The problem with answering small thinkers is that you have to try to teach them larger premises.
But yet. Even the guilt monger would have nothing to sell without enough truth to sound plausible.
Satan has told American Christendom that it nodded and winked for sake of dollars. Satan has however refrained from uttering a peep about the magnitude and generosity of God’s salvation and grace. Instead He sold the secular left to us. An apologia concerning slavery is incomplete without pointing out how blessing in a true sense may redound upon races that were once in bondage. And that takes the particular kind of good will bestowed by a God who forgives when He could have damned.
Instead [lowercase h] he sold the secular left to us.

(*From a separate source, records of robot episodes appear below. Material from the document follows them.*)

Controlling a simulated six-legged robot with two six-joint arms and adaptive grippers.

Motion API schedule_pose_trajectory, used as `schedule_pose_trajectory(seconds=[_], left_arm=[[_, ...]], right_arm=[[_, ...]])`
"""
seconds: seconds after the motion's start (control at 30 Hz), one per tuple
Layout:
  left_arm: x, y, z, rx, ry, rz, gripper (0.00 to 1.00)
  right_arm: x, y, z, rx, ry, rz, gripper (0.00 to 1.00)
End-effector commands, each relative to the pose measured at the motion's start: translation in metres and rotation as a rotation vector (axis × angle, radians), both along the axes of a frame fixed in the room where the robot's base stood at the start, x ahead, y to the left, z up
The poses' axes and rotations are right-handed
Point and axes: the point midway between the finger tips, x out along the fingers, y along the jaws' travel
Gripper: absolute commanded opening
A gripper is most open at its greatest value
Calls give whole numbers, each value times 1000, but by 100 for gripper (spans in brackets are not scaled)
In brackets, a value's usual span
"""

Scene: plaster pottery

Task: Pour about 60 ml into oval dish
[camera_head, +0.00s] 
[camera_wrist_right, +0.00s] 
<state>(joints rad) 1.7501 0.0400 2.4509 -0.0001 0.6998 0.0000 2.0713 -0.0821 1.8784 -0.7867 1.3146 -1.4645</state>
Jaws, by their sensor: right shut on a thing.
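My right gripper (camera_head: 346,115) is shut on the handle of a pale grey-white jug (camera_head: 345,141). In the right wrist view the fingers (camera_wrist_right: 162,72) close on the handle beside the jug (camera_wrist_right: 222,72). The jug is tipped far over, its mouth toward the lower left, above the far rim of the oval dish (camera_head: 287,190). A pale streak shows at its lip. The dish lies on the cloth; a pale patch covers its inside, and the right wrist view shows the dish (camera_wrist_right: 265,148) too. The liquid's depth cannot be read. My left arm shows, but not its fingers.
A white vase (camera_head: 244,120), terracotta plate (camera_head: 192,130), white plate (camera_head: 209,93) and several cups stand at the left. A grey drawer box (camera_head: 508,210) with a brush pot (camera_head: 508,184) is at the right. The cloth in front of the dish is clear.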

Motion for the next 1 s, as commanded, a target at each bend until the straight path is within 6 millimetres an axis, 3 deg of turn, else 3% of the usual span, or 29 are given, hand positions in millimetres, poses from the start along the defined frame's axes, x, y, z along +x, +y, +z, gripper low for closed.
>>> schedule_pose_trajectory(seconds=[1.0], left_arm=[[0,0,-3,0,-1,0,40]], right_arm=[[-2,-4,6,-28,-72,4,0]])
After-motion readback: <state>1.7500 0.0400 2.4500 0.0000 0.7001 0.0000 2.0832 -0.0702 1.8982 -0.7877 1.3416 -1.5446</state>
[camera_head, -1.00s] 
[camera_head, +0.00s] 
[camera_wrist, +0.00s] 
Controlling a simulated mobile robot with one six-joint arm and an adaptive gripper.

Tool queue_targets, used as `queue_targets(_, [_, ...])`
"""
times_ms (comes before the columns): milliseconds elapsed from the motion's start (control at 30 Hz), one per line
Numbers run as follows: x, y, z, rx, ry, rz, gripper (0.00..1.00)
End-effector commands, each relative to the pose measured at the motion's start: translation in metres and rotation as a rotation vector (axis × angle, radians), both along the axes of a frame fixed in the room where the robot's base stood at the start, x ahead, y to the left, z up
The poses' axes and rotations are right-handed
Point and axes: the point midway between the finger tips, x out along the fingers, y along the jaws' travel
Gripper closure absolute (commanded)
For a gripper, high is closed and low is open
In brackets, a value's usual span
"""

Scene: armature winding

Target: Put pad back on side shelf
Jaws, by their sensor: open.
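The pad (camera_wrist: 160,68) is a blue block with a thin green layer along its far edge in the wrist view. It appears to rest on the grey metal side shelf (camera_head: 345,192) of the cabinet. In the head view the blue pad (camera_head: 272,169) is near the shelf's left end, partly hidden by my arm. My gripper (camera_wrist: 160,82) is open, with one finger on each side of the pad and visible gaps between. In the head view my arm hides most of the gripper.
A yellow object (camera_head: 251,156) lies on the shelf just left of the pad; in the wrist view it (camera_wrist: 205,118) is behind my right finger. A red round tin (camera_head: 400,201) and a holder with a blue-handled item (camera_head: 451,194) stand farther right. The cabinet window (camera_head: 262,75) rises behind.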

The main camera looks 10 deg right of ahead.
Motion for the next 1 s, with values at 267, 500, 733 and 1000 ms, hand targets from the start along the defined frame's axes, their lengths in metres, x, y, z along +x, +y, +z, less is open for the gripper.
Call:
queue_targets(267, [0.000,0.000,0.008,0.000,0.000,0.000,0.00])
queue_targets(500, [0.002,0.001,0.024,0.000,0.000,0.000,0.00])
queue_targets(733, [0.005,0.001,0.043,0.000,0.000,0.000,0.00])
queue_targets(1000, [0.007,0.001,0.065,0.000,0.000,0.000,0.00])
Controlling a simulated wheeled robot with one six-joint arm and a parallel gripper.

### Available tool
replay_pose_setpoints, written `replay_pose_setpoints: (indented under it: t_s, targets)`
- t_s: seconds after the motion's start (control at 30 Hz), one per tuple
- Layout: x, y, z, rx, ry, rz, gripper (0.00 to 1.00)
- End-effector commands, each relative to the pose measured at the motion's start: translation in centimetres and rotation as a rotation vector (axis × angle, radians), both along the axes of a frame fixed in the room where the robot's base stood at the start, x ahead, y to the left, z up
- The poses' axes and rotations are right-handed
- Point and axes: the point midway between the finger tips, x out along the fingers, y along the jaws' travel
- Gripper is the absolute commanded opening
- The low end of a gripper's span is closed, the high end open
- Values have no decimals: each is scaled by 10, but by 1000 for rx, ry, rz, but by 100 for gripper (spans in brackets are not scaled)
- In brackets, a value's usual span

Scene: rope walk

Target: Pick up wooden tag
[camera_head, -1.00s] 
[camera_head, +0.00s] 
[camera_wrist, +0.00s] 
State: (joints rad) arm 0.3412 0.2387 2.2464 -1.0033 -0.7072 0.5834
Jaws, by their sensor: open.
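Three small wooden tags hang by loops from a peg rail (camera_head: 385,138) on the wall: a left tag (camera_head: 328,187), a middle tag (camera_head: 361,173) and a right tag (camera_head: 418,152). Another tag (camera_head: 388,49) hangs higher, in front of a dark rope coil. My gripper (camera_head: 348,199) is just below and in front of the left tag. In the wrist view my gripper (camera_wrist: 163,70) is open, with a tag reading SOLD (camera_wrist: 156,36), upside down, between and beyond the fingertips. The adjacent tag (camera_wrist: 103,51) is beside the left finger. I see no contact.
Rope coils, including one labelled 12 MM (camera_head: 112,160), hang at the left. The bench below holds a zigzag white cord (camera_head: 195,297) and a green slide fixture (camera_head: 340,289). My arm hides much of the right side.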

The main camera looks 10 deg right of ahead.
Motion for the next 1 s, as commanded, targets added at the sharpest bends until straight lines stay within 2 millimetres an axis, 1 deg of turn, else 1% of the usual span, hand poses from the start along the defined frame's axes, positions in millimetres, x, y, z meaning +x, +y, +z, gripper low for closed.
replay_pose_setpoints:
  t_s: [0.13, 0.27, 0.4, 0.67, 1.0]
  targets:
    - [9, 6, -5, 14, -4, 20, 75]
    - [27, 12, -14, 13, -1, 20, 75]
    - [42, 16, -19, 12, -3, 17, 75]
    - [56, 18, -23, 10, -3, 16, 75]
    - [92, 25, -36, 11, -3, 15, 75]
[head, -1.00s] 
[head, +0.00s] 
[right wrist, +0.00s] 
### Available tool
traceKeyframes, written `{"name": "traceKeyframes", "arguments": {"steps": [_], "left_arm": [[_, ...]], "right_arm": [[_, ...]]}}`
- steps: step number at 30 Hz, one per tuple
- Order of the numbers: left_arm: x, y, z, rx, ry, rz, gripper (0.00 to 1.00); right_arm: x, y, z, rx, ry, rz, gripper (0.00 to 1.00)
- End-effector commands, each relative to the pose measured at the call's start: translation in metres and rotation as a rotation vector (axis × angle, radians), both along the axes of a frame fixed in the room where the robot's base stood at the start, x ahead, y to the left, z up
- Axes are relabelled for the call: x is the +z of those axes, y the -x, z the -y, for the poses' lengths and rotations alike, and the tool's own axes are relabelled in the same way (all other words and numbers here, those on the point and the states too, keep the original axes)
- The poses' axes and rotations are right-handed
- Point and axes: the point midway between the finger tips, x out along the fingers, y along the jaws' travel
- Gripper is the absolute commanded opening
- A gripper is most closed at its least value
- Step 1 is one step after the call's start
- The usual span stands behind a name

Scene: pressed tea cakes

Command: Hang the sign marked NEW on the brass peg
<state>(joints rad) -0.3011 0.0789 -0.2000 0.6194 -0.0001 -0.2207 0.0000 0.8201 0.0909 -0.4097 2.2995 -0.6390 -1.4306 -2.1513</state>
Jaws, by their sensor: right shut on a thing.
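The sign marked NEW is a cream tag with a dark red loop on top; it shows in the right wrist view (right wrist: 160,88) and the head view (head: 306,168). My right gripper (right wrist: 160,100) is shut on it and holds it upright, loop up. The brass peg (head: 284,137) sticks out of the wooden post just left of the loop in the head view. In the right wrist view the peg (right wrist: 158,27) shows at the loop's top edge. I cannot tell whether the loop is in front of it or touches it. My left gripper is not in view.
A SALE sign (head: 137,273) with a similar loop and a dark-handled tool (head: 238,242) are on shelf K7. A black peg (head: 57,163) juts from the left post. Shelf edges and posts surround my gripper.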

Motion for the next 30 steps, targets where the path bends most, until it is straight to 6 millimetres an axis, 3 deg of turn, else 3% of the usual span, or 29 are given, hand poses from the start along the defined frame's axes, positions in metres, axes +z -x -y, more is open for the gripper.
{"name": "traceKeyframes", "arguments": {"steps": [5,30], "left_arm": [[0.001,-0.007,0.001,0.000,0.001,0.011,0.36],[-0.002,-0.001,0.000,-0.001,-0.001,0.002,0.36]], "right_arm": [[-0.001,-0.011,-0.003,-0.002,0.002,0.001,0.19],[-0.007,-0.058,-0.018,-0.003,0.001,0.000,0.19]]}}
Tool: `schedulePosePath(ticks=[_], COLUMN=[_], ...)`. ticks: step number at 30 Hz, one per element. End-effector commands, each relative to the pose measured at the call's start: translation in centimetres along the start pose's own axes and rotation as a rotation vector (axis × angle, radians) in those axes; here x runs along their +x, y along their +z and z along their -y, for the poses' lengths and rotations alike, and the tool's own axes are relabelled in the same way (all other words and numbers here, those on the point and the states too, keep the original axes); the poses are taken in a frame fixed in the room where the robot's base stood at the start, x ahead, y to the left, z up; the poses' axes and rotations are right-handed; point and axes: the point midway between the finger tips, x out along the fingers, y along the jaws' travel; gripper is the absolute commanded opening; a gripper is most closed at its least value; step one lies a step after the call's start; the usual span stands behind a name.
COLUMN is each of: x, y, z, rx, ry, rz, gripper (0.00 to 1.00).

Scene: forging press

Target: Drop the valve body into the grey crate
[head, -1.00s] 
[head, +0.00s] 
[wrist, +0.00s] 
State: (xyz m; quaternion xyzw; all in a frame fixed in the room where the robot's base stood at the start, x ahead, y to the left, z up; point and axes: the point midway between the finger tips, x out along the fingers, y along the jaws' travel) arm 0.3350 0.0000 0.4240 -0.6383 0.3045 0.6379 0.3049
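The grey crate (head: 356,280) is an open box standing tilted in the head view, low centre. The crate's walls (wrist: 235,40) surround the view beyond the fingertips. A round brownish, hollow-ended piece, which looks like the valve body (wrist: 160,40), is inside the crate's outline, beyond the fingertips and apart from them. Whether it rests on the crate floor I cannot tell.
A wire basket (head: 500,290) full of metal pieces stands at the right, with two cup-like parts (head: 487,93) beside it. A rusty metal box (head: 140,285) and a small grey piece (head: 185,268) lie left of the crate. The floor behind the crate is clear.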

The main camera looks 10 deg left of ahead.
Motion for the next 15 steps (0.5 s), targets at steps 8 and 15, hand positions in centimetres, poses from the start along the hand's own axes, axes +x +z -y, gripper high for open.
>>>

Sorry. I ought to proof read better for bloopers. The devil tempts us to let him masquerade as God to us.
I don’t say what a bad thing chattel slavery wasn’t. Instead I say that in the process of forgiving us our evil and teaching us righteousness in the generous form of His Son, God brings good out of chattel slavery’s legacy. If it brought wealth, let us see how the wealth may redound to the benefit of a new Christian black movement, for example.
So true. Reason rarely beats passion. Rats are immune to it.
And yet some of the things that passion has reigned in, are things that thinkers have evaded for decades. A screaming liberal might be the last warning God lets us see.
What is going to happen to all those miles of chain link fences? Will the racist structures be torn down?